Stored data »
-------
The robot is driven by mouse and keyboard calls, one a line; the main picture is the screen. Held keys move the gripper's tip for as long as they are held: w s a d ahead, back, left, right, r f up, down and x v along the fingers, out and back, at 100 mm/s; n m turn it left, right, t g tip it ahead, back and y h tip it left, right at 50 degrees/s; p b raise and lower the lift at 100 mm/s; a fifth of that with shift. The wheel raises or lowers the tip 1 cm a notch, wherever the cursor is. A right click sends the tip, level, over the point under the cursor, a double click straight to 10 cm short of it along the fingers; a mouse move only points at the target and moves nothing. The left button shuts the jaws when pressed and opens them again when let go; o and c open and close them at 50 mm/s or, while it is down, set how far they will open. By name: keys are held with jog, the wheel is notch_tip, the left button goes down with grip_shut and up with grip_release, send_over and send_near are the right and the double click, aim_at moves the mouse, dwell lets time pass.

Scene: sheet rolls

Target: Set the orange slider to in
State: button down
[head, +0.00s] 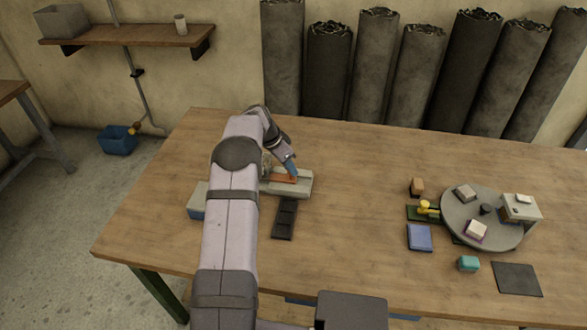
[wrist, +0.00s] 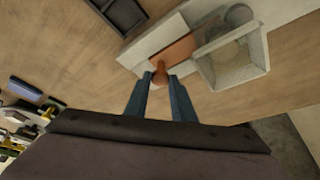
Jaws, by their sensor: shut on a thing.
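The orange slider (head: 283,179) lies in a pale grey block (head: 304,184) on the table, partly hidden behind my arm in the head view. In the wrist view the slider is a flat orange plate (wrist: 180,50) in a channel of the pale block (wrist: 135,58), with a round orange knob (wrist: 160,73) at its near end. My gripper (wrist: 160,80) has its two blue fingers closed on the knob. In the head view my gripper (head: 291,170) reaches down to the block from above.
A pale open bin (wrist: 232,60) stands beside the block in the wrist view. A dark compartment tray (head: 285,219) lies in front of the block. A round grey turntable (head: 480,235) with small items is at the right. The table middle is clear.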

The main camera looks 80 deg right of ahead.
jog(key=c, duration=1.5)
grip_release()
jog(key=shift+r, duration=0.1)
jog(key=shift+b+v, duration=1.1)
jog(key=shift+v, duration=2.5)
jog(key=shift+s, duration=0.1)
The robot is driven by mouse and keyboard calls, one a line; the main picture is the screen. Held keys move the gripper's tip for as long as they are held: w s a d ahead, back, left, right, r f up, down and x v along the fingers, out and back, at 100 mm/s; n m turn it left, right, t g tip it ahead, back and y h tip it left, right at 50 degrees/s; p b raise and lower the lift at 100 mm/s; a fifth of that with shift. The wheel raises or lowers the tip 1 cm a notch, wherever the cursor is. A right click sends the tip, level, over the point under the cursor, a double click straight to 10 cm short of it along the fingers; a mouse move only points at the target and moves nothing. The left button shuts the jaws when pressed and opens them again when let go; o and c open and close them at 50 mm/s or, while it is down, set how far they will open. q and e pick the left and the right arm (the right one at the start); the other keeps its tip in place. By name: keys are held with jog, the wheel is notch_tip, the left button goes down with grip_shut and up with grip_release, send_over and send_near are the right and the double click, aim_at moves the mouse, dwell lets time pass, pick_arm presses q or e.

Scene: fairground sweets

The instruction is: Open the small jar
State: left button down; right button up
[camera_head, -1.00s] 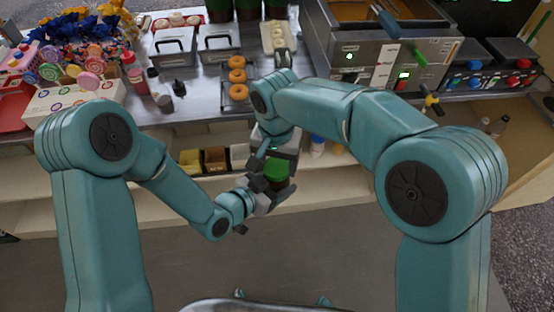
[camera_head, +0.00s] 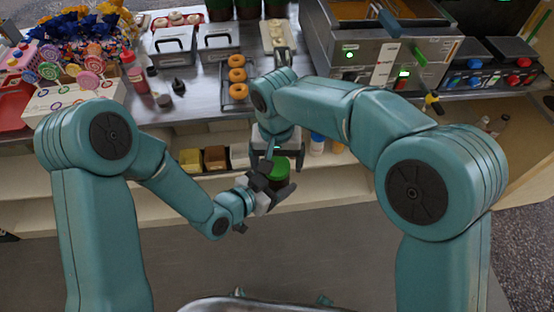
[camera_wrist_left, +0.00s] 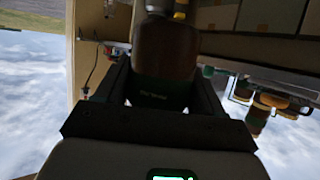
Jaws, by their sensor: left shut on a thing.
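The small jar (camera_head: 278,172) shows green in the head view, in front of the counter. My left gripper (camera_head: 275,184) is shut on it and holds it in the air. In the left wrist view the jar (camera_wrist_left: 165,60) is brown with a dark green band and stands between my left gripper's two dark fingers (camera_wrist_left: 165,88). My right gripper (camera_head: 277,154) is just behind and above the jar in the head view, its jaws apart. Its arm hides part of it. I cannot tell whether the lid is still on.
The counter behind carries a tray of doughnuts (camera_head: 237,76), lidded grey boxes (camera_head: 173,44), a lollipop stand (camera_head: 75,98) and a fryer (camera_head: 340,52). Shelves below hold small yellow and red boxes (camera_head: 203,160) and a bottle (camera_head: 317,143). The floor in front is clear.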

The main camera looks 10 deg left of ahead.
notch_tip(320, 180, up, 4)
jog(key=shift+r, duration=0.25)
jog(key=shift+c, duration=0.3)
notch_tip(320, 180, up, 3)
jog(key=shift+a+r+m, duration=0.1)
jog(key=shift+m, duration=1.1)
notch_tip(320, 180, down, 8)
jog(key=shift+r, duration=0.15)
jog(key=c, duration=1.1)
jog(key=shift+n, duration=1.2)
-------
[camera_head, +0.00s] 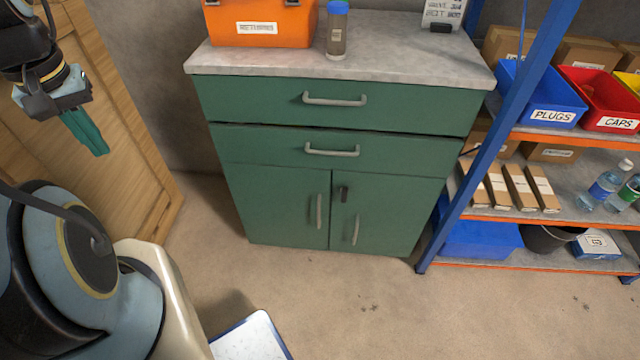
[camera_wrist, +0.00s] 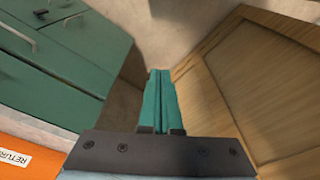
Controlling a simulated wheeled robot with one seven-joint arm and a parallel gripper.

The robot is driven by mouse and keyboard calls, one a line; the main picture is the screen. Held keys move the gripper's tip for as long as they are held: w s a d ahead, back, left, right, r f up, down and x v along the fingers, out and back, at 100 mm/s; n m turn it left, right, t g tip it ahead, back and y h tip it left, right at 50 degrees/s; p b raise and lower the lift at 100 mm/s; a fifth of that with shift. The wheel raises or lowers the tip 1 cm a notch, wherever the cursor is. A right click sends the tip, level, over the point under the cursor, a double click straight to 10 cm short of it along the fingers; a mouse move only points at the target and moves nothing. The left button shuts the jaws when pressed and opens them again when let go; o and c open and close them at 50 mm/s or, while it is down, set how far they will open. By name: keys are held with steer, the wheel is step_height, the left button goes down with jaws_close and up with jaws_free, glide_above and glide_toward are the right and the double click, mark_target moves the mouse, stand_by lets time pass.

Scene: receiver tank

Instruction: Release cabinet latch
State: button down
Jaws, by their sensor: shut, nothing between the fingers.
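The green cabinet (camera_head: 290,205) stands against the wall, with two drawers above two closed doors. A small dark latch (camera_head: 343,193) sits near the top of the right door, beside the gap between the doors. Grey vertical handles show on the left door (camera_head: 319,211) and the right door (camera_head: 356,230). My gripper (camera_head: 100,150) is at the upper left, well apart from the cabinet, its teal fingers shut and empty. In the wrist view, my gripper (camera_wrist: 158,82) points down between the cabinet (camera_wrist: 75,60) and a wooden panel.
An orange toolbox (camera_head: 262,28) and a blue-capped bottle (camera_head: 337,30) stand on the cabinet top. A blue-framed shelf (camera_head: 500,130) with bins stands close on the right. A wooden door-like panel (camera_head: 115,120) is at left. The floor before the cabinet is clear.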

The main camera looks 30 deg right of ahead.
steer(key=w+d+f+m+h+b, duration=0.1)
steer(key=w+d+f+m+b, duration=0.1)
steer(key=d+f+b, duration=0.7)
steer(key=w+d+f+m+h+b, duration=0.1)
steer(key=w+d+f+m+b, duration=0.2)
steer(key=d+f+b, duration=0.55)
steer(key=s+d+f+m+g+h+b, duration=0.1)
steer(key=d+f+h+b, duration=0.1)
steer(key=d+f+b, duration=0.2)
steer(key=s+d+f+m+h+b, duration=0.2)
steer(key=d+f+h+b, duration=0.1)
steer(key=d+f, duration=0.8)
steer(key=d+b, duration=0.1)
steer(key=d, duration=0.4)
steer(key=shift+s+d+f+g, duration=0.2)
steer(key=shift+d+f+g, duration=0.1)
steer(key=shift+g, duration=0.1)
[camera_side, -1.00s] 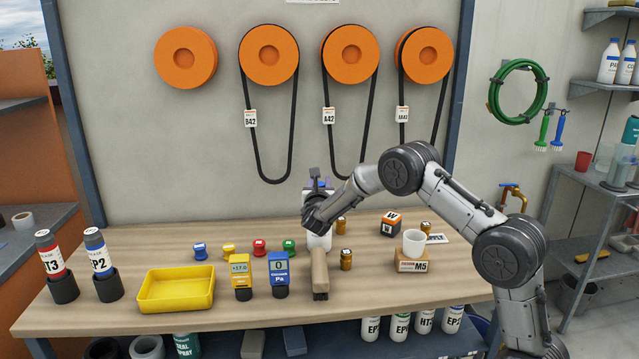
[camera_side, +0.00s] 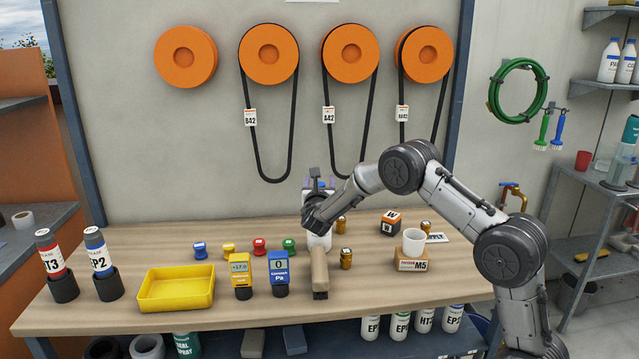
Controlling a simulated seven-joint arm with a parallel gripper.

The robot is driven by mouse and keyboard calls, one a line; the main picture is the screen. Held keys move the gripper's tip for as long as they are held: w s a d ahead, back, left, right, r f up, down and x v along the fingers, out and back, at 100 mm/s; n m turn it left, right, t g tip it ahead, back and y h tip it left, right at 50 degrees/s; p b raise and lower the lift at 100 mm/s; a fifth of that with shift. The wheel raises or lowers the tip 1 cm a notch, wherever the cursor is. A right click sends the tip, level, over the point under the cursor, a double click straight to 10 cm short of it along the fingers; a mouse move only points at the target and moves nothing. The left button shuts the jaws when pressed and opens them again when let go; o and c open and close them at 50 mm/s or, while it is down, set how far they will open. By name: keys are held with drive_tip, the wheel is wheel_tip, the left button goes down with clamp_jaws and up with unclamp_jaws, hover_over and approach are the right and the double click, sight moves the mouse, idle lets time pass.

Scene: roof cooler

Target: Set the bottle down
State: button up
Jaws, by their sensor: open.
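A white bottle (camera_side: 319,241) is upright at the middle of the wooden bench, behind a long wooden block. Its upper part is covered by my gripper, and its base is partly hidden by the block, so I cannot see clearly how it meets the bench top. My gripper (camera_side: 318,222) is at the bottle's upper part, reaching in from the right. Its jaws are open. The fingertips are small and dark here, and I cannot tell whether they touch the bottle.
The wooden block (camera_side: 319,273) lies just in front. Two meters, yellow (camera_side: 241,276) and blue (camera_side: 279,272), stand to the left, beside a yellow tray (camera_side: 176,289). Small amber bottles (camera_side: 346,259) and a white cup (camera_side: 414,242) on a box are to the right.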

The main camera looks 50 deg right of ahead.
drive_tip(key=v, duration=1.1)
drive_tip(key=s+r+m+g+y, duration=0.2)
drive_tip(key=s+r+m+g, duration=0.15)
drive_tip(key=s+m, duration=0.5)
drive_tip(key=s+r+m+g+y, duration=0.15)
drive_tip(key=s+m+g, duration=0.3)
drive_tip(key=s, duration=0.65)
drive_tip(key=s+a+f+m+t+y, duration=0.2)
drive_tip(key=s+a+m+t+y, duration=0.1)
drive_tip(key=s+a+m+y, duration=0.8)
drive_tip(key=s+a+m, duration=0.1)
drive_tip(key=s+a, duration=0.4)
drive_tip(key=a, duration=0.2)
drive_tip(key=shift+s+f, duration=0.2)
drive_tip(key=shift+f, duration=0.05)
-------
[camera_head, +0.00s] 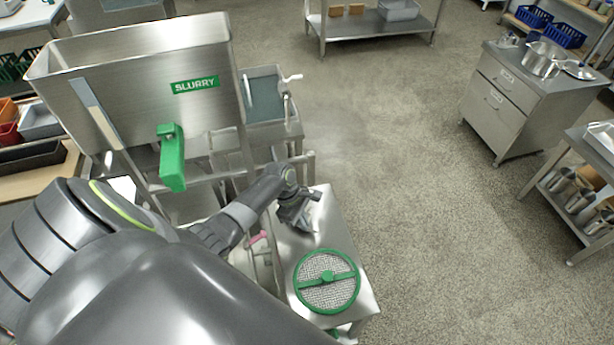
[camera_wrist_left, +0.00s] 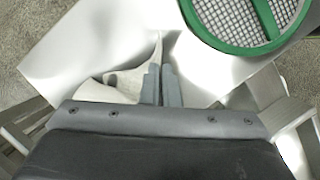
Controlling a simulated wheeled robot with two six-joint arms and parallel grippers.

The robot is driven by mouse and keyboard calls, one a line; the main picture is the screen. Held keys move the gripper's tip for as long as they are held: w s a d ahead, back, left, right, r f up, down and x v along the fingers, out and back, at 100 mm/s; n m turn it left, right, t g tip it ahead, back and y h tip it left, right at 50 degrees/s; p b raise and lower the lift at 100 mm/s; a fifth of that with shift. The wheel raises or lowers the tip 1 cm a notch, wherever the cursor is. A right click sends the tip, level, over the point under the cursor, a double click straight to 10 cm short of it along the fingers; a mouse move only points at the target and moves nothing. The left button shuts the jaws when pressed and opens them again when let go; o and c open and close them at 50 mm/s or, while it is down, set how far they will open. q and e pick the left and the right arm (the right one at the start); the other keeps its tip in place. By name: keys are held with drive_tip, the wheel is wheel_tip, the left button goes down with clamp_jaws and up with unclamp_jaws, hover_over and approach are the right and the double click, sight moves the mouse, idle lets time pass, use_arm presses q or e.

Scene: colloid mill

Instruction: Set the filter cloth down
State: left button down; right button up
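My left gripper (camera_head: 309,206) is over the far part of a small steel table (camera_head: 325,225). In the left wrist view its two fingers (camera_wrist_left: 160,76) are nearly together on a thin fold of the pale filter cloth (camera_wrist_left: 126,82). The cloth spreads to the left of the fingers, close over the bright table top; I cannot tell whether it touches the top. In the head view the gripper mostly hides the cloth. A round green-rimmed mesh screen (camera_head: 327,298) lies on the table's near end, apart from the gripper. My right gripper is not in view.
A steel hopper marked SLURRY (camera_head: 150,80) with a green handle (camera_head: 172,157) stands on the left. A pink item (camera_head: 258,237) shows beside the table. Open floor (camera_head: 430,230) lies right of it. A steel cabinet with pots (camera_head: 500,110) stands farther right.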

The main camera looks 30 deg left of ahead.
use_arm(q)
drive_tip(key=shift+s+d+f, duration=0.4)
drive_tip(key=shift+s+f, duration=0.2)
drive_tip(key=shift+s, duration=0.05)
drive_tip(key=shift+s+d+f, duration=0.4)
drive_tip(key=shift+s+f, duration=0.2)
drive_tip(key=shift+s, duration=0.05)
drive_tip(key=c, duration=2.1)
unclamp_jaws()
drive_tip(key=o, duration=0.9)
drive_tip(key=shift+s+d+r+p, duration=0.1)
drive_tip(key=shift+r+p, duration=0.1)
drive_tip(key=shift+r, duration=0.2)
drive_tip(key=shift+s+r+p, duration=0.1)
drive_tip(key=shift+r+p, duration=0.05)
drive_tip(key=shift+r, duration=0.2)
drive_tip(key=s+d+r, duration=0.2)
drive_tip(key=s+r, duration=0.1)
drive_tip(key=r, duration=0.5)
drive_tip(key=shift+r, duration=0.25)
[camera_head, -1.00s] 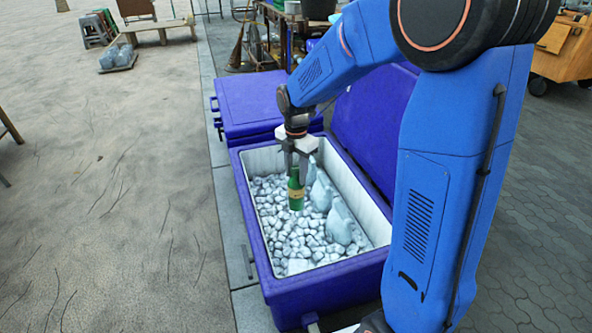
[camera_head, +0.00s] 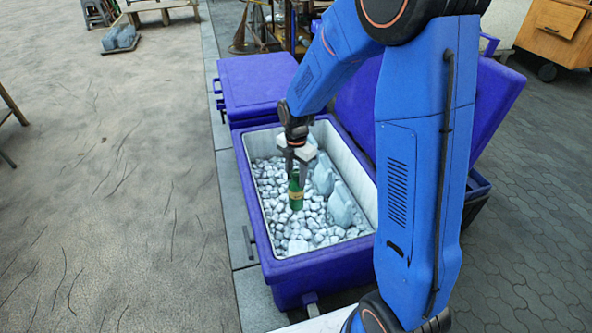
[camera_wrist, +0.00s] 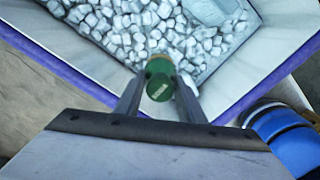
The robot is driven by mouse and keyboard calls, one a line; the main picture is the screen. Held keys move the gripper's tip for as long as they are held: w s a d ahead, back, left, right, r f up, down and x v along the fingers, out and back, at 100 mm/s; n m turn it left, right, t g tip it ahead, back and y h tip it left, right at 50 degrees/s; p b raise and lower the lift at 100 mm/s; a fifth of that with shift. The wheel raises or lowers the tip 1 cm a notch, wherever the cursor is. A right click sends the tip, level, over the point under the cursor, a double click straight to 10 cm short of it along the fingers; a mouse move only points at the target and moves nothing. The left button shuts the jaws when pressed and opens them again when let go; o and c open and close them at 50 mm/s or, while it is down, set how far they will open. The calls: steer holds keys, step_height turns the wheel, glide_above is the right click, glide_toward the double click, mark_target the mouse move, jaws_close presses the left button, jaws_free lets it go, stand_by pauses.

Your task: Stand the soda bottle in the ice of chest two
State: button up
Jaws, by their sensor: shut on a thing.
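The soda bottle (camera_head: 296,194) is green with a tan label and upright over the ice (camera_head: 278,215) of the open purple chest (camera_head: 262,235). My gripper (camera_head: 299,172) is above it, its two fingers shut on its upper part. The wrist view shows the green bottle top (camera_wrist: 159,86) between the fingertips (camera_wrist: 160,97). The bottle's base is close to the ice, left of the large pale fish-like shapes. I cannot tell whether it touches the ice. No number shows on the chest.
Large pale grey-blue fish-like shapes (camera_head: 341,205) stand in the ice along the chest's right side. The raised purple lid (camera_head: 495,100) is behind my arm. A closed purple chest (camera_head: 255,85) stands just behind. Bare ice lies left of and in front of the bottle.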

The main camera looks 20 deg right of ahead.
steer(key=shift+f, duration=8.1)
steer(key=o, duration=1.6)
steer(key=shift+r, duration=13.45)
-------
Work instructions »
Quote exactly the lines running from the line with "Controlling a simulated wheeled robot with two" through the line with "use_arm presses q or e.", both ends included, and nothing more.

Answer for the task »
Controlling a simulated wheeled robot with two six-joint arms and parallel grippers.

The robot is driven by mouse and keyboard calls, one a line; the main picture is the screen. Held keys move the gripper's tip for as long as they are held: w s a d ahead, back, left, right, r f up, down and x v along the fingers, out and back, at 100 mm/s; n m turn it left, right, t g tip it ahead, back and y h tip it left, right at 50 degrees/s; p b raise and lower the lift at 100 mm/s; a fifth of that with shift. The wheel raises or lowers the tip 1 cm a notch, wherever the cursor is. A right click sends the tip, level, over the point under the cursor, a double click straight to 10 cm short of it along the fingers; a mouse move only points at the target and moves nothing. The left button shuts the jaws when pressed and opens them again when let go; o and c open and close them at 50 mm/s or, while it is down, set how far they will open. q and e pick the left and the right arm (the right one at the start); the other keeps its tip in place. By name: keys are held with drive_tip, the wheel is wheel_tip, the left button goes down with clamp_jaws and up with unclamp_jaws, hover_over and approach are the right and the double click, sight moves the mouse, idle lets time pass, use_arm presses q or e.

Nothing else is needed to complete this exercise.